I’ll turn my back on Billy and jump in with the teasing about his songs being too loungy, too gauge your ears in with the closest sharp object. I’ll make fun of his over-elation of using gratuitous sound effects and his transparent storytelling tactics. Cast in a dark shadow of shame, I’ll sit there making fun of this musician I love more than broccoli but less than corn chowder soup. Lifting up away from my body, I look down at this insecure girl, afraid to confidentially say to the world, “Billy Joel is good. Billy Joel is great.”
Well, I’m tired of that girl. I kicked her off the scooter somewhere on Pretentious Ave. and am reclaiming the child that used to write the lyrics to ‘Captain Jack’ in marker on her vanity mirror and cry.
Out of the light rock FM closet I’m here to confirm a couple of statements:
-I love Billy Joel.
-I think Billy Joel’s music is as treasureful as Cadbury Eggs.
-I relate to Billy Joel’s music even though I’m a.) not male b.) did not grow up in Levittown during the 50’s.
-Billy Joel is an excellent musician that should be respected and not made fun of.
I didn’t grow up to listening to Billy Joel. I grew up listening to his doughy English counterpart Elton John. Elton John was my man. In fact, he was really my man. I thought we were going to get married. I thought that his soft, white English tummy and chest hair crammed into a sequined leotard was sexy. I did not like Billy Joel. I thought he was a lesser Elton John. He wasn’t sexy and he sang about real things like coal miners and trying to decide which bottle of wine to order at an Italian restaurant and not cool things like mohair suits and little tiny girls in people’s hands.
I don’t exactly remember the day that I started liking Billy Joel. It might have been that day in the department store when I was literally struck down by the lyrics to Billy Joel’s ode to his daughter ‘Lullabye (Goodnight, My Angel)’. I laid on the patterned carpet floor completely immobile from the severity of emotions that song brings, ‘Some day we’ll all be gone but lullabies go on and on, they never die that’s how you and I will be.’ That song is like an instant tear duct enema. Even just looking up the lyrics to that song right now caused my face to create a two second cry cringe on my face that I’m hoping no one in the office saw.
Or it might have been the day that I first heard the lyrics to Joel’s ‘Captain Jack’- a song I had zero relation to yet felt a kinship towards the masturbating, booger-picking Long Island junkie featured in the song. ‘Captain Jack’ captured, to me, everything that Bret Easton Ellis has strived for in his novels- minimalistic visual nihilism, apathy, and glam, ‘So you got everything, ah, but nothing’s cool. They just found your father in the swimming pool. And you guess you won’t be going back to school anymore.’ Sounds like East Austin.
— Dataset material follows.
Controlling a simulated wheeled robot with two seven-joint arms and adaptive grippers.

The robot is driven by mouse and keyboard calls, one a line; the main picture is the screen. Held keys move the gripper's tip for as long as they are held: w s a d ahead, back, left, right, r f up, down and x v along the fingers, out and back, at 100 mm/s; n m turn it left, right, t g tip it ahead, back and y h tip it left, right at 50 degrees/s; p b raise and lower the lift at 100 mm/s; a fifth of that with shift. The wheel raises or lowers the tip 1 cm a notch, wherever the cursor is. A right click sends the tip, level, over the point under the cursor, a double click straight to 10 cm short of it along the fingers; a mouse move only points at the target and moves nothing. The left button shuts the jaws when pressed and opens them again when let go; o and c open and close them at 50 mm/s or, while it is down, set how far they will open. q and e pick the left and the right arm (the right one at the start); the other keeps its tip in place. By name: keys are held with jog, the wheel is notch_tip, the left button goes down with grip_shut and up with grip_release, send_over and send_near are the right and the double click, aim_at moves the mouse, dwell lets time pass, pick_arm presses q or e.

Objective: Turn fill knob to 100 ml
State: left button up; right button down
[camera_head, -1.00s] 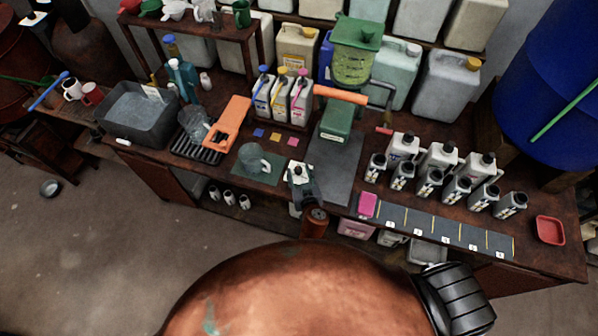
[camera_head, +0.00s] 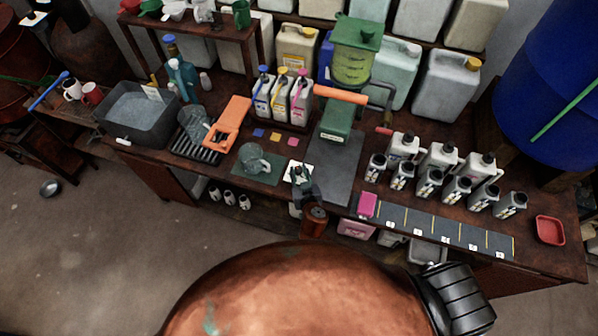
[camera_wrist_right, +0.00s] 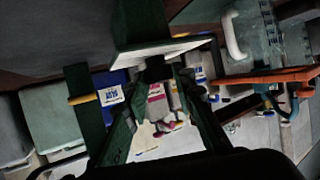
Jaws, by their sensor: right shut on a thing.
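A green dispenser with a clear tank of yellow-green liquid (camera_head: 352,66) stands behind. My left gripper is not in view.
A glass jug (camera_head: 253,158) stands on a green mat left of the gripper. An orange bracket (camera_head: 231,122) is farther left.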

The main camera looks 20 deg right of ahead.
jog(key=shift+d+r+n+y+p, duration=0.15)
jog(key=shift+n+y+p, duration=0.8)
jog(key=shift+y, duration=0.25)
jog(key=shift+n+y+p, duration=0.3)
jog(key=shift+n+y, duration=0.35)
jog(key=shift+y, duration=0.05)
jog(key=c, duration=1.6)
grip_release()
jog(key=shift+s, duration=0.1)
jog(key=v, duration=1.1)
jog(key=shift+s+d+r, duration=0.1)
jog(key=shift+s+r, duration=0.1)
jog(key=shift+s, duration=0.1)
Or maybe it was the day I finally listened to the lyrics of ‘Piano Man’ and clearly saw an image of my father, the piano player, sitting at his barroom piano being requested time and time and again to play this song by stoned businessmen, waitresses practicing politics, and real estate novelists and contemplating the meta of it all.
Or maybe it was the day my high school boyfriend secretly dedicated ‘She’s Always a Woman’ to me. Or the day I first heard the ‘ssss-choo-ha!’ of Joel’s Pennsylvania love letter ‘Allentown’ and thought, “Wow, now that’s annoyingly catchy!”. Or the day I realized that Joel was Long Island’s answer to Springsteen. Or the day I realized that Billy Joel is actually a damn fine song writer no matter how much he looks like the equivocal to a 1950’s Warner Brother’s cartoon of a rosy-nosed drunk.
This is what I’m going to do. I’m going to find myself a Billy Joel t-shirt and I’m going to wear it. And not in an ironic way. In a “I actually really really like Billy Joel in a non-ironic way” way. Then I’m going to tell everyone they should do the same. Then if Billy Joel goes the hipster wayside such as Michael McDonald or Hall & Oates have, I’m going to discard the t-shirt and wallow in my Billy Joel love all by myself!